— start of Records to use —
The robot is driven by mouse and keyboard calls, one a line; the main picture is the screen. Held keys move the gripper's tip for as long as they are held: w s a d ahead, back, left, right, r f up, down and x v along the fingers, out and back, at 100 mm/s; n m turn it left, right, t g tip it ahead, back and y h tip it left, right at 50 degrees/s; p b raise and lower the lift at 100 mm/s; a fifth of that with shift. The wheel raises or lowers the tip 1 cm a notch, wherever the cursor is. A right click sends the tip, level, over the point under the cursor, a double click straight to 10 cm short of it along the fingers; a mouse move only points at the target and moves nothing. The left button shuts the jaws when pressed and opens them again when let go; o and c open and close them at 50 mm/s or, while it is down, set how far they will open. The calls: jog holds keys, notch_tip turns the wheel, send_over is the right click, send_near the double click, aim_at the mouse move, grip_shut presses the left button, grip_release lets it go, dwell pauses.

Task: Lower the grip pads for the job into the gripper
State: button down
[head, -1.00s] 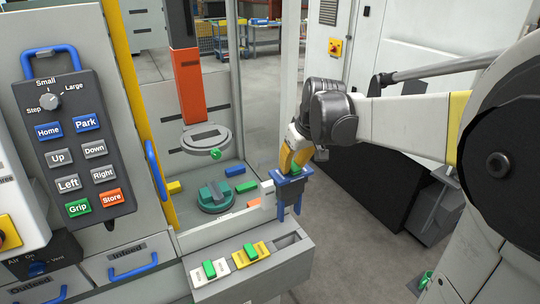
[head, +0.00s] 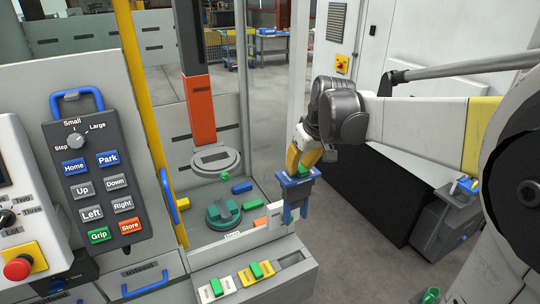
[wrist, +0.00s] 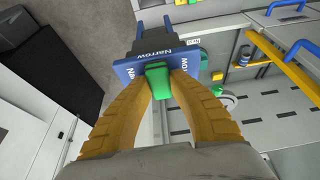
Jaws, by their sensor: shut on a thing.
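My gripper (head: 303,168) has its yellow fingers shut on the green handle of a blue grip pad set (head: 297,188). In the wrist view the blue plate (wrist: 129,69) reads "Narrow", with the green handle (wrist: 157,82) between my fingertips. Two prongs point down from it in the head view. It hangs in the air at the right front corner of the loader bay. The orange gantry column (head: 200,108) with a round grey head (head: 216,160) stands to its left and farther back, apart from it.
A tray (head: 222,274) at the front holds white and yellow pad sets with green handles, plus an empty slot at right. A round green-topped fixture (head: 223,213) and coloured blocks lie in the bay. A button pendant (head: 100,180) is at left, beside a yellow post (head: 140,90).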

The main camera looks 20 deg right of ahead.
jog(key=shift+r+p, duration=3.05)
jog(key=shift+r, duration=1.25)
— end of Records to use —
— start of Records to use —
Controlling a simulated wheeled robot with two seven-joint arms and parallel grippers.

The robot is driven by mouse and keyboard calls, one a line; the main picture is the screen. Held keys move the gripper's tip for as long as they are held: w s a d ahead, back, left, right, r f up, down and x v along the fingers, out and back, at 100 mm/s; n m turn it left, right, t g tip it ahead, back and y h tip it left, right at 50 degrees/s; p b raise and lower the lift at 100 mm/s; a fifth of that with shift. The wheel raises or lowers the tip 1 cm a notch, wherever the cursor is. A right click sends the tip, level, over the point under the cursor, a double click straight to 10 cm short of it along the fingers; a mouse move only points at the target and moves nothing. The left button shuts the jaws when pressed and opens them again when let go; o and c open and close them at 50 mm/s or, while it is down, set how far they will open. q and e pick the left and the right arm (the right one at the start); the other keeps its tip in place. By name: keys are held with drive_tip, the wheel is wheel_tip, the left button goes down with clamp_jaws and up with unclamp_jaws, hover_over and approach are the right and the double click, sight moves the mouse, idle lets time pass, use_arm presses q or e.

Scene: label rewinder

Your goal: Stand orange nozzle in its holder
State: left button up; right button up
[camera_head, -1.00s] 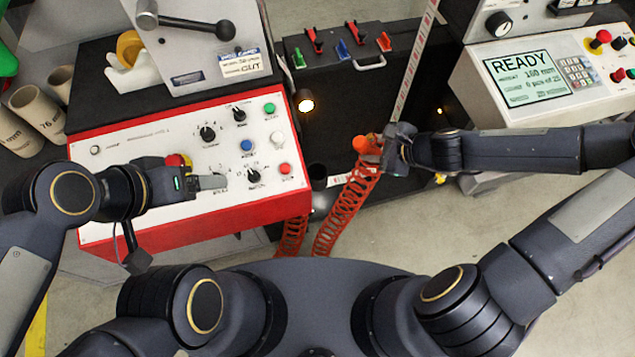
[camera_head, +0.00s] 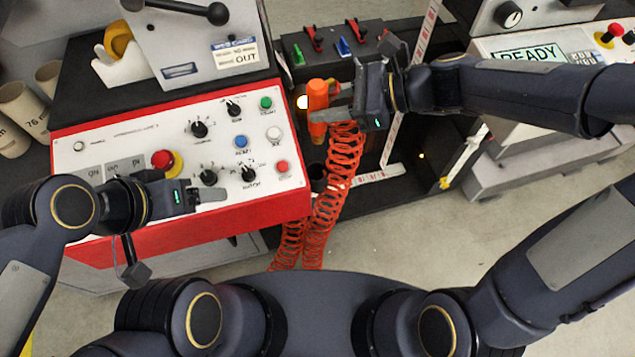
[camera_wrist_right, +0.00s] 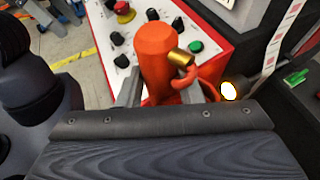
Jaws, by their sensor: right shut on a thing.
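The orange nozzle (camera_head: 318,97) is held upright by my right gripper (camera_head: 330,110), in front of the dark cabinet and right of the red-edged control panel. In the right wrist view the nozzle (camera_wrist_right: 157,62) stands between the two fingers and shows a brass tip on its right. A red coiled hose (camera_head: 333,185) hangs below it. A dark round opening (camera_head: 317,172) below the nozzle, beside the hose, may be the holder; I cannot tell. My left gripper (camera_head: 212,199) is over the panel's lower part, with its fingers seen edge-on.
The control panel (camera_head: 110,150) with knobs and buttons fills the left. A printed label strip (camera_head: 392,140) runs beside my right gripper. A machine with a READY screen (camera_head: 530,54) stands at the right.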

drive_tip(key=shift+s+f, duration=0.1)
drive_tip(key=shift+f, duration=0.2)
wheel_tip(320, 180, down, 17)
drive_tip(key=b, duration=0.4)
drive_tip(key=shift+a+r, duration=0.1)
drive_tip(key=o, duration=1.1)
— end of Records to use —
(Problem to work on)
Search the entries for the word "State" and pick out every line that holds it.

(Solved problem)
State: button down
State: left button up; right button up

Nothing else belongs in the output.